Democrats are gambling that Crist won’t do something foolish or shameless before election day
♦By Rich Shumate, Chickenfriedpolitics.com editor
More than 4.6 million registered Democrats call Florida home. Surely, in a pool of people that enormous, the party could have found somebody — anybody — to nominate for governor who is not as inherently flawed as Charlie Crist.
But what’s done is done. Democrats have given one of their prized political possessions to a man who has pulled off the hat trick of being a Republican, an independent and a Democrat in just four short years. Look in the dictionary under “political opportunist,” and you will find his uber-tanned countenance, smiling sweetly back at you.
Now, Democrats must hold their breath until November, hoping that Crist won’t do something foolish or shameless in the next three months that will ensure Governor Rick Scott’s re-election. Good luck with that.
Given Scott’s frequently turbulent tenure in Tallahassee, the governor should be in a lot more trouble than he is. Surely this should have been a race into which politically ambitious Democrats were anxious to plunge. But none of them were, and, as a result, this contest is, essentially, a dead heat, even though the Democrat should be well ahead.
Democrats may still believe that the divisive flavor of Scott’s first term will be enough to push Crist to victory, and the results in November may still prove them right. But an argument can also be made that they would be in better shape right now had they not nominated a man who has enough political baggage to fill all his overhead bins.

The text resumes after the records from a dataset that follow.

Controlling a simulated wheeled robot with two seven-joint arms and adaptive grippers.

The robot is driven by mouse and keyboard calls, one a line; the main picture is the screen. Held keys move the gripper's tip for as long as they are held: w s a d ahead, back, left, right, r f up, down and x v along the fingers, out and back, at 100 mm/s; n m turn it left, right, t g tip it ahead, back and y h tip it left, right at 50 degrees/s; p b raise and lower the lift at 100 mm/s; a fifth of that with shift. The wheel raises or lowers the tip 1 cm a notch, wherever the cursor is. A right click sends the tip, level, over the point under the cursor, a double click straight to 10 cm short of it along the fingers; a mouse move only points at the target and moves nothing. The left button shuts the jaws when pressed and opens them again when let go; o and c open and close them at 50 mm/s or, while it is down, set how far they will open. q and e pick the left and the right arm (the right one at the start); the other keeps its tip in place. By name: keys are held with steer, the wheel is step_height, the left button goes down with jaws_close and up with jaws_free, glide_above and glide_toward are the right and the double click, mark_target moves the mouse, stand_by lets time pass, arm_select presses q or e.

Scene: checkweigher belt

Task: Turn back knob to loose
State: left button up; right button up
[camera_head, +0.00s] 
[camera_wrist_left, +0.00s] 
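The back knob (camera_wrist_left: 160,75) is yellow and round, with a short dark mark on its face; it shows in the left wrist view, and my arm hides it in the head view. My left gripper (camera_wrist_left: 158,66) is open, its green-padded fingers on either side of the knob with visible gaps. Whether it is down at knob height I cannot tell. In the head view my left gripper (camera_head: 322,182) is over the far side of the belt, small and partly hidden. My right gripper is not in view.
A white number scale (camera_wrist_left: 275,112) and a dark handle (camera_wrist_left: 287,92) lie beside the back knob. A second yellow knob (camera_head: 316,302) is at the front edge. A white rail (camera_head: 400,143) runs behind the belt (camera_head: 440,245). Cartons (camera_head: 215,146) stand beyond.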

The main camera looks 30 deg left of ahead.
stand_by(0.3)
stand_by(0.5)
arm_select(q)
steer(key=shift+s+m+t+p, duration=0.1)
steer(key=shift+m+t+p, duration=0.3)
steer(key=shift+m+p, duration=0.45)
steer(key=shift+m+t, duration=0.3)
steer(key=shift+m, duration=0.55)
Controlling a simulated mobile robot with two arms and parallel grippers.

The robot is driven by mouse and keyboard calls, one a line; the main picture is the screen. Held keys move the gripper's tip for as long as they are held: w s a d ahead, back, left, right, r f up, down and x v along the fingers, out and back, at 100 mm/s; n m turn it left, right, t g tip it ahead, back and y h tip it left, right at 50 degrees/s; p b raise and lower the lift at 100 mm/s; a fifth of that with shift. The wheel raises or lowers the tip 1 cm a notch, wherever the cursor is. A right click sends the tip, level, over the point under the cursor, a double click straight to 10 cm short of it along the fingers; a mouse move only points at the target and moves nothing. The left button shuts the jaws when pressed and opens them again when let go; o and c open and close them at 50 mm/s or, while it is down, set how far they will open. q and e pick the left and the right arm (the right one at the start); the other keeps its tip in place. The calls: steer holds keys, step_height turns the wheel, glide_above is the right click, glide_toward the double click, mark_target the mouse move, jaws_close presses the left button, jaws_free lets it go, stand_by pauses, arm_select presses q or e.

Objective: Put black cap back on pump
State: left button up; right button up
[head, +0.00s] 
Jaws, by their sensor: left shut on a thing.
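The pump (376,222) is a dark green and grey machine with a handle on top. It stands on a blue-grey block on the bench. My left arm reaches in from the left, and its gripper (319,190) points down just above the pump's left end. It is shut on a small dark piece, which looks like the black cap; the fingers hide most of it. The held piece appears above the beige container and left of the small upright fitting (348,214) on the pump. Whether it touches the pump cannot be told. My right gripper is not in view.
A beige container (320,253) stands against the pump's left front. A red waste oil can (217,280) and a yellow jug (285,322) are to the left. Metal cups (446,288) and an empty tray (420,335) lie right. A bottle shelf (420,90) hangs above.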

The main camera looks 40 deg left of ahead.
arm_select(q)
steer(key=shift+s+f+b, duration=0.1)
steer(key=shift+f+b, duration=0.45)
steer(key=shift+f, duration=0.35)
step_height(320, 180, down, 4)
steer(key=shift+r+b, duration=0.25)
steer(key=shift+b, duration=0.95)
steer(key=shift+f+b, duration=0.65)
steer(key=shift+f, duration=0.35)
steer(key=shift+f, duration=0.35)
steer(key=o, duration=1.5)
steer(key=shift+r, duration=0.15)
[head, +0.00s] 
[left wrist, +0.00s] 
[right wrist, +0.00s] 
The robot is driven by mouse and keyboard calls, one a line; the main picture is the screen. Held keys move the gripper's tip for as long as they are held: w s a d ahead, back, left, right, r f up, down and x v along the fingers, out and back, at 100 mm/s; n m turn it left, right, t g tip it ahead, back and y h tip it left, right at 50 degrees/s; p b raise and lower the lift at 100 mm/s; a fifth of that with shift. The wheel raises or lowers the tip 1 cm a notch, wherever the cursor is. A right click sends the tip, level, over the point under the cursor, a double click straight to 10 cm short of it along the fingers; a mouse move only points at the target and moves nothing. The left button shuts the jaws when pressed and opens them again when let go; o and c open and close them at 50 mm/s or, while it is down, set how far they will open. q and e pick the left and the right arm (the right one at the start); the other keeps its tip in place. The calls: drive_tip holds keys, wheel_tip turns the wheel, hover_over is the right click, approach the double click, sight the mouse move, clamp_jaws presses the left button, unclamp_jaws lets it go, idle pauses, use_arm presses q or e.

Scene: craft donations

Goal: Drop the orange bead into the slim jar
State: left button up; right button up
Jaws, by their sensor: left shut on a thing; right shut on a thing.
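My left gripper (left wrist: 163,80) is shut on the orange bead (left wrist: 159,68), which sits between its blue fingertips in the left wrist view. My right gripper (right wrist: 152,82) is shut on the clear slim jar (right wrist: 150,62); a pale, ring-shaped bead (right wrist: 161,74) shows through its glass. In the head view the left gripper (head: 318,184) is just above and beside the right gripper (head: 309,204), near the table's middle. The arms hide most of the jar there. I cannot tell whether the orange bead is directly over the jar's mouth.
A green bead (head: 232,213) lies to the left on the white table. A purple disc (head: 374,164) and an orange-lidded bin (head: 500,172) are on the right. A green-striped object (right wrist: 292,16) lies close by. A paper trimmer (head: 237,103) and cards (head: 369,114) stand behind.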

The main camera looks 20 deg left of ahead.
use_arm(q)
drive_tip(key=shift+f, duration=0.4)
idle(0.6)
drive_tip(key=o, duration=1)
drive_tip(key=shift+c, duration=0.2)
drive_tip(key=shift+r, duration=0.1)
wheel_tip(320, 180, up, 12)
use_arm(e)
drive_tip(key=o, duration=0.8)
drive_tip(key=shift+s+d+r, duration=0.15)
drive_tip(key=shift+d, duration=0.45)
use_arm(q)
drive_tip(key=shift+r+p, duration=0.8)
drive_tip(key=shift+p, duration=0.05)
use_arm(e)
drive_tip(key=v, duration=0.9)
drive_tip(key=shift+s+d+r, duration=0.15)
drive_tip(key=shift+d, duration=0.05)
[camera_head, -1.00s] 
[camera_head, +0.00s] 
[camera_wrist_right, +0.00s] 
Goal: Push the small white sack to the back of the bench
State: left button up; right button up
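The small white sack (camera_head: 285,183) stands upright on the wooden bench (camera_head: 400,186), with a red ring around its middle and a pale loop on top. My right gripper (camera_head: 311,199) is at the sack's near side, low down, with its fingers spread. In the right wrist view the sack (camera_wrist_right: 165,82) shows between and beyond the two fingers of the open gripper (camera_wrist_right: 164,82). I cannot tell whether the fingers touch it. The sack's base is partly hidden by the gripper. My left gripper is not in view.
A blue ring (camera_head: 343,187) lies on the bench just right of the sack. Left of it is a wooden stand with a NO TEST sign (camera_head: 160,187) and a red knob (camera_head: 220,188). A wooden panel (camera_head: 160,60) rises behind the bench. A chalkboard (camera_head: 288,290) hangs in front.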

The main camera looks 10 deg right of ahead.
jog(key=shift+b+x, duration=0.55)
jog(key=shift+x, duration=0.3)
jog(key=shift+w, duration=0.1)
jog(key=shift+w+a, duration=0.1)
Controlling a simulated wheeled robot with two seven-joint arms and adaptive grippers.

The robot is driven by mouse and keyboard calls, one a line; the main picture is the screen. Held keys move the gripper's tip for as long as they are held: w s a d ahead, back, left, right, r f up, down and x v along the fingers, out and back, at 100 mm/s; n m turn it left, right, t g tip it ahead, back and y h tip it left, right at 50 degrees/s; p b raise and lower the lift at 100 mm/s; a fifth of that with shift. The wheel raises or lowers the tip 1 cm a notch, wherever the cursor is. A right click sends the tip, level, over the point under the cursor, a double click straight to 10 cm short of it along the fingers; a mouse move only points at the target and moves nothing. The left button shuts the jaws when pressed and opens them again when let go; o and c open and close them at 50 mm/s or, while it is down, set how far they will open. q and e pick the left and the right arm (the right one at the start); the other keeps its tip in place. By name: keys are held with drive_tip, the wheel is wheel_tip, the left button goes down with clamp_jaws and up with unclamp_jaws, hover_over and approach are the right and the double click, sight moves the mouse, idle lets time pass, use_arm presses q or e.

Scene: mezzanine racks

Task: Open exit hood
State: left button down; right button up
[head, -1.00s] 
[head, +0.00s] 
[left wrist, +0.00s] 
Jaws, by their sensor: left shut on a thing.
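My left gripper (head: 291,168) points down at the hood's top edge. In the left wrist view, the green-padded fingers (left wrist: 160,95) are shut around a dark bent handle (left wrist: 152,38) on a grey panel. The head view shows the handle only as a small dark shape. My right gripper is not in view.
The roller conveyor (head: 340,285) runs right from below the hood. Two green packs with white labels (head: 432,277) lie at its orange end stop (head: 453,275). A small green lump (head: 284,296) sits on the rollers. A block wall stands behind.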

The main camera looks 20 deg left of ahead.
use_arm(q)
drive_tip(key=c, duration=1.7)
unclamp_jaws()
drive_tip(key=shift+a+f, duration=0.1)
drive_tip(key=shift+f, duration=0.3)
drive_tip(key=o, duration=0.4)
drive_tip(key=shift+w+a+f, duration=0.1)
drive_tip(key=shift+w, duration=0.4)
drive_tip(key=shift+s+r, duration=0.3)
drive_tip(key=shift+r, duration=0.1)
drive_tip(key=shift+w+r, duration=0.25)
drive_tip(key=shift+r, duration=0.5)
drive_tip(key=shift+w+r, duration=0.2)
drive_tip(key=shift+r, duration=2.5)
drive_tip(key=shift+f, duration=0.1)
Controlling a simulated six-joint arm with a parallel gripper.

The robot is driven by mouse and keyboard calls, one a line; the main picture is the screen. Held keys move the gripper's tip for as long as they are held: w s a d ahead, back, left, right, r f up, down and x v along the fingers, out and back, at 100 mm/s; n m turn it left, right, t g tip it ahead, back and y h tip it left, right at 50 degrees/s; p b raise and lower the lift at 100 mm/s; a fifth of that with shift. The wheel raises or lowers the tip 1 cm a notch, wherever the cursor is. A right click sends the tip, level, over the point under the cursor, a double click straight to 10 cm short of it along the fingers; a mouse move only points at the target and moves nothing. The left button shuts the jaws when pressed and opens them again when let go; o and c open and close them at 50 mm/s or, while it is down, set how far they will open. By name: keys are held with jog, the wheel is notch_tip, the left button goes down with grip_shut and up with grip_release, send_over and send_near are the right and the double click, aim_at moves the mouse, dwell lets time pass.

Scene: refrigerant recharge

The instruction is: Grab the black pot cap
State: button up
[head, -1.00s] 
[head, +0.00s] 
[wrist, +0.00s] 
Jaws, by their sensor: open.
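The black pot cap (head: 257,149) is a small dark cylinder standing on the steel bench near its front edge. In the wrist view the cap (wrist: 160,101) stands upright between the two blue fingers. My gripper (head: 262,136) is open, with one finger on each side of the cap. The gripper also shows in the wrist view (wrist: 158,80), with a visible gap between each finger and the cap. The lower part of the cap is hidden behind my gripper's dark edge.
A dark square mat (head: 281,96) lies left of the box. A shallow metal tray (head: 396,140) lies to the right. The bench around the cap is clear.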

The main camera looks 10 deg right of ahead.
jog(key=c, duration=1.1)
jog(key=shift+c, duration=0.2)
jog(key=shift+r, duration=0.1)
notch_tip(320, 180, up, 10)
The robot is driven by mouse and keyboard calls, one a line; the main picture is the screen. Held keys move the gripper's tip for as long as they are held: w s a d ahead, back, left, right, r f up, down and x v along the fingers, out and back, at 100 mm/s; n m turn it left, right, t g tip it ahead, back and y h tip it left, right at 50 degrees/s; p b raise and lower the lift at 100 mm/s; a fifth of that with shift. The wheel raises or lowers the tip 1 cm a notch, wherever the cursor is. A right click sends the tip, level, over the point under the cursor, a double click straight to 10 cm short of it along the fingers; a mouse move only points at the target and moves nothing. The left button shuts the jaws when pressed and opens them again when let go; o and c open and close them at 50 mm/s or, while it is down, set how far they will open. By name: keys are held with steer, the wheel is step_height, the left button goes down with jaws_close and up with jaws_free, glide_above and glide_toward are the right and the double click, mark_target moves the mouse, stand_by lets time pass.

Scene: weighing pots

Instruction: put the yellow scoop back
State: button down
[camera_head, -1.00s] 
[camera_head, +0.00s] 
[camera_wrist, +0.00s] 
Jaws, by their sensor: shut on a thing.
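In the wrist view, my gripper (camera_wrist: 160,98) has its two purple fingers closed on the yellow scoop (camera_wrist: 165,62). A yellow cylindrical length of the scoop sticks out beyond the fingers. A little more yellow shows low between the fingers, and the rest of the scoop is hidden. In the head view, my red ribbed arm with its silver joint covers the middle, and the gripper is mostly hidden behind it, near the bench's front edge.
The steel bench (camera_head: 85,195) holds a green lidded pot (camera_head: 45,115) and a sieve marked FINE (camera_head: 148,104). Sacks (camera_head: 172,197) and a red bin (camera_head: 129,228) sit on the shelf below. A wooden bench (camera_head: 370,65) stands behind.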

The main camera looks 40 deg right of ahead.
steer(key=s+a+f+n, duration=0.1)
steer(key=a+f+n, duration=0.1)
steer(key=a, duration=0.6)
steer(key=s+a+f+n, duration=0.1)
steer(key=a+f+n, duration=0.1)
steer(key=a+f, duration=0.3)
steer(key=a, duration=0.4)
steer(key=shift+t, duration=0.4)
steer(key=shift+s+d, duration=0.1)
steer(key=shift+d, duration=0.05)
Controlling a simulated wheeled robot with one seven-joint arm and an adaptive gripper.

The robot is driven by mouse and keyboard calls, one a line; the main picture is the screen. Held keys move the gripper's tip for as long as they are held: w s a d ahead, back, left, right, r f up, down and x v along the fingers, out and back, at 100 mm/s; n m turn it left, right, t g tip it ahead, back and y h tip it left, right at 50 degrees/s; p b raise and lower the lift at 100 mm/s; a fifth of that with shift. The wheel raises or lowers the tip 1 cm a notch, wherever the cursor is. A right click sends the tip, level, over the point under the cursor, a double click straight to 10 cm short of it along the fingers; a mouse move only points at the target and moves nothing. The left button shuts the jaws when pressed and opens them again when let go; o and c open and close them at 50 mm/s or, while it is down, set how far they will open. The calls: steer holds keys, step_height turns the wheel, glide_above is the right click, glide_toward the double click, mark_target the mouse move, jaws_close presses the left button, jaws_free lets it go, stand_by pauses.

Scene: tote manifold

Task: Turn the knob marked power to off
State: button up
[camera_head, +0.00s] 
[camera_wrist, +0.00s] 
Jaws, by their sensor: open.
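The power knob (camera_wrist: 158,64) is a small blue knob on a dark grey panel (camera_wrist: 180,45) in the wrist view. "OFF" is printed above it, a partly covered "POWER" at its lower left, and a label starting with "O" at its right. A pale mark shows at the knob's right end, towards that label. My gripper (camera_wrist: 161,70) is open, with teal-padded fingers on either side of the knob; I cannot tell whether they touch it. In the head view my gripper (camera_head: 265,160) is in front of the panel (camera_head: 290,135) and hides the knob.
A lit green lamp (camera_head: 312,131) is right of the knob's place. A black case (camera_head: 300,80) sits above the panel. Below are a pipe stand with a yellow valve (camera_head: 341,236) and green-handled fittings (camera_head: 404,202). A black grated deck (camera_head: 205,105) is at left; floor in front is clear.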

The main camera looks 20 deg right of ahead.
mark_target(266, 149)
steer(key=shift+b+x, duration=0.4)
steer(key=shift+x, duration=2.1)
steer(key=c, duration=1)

That was essentially the argument that Nan Rich made in the Democratic primary. Nobody listened to her. Her decades of service to the Democratic Party went unrewarded. Crist, who in comparison to Rich has been a Democrat for about 15 minutes, took the prize instead.
So what made Crist’s resurrection possible? In a word, money. He has the ability to raise a ton of it. Not as much as Scott, of course, who can also just get out his hefty personal checkbook if need be. But Crist’s argument that he was person best equipped to defeat Scott apparently resonated with Democrats.
Or maybe that was just wishful thinking.
In any case, no other up-and-coming Democrats were willing to endure the prospect of facing big-spending Crist in the primary and, then, if successful, facing the bigger-spending Scott in the general election. The result? Crist is heading into the general election without having fought for the Democratic nomination, a fight that might have demonstrated whether he still has the political chops to go the distance.
If Crist loses in November, Florida Democrats — particularly those who view Scott as nothing short of diabolical — will be kicking themselves for the next four years. And Charlie Crist? Well, there’s a Senate race in 2016, and he hasn’t been a Libertarian yet.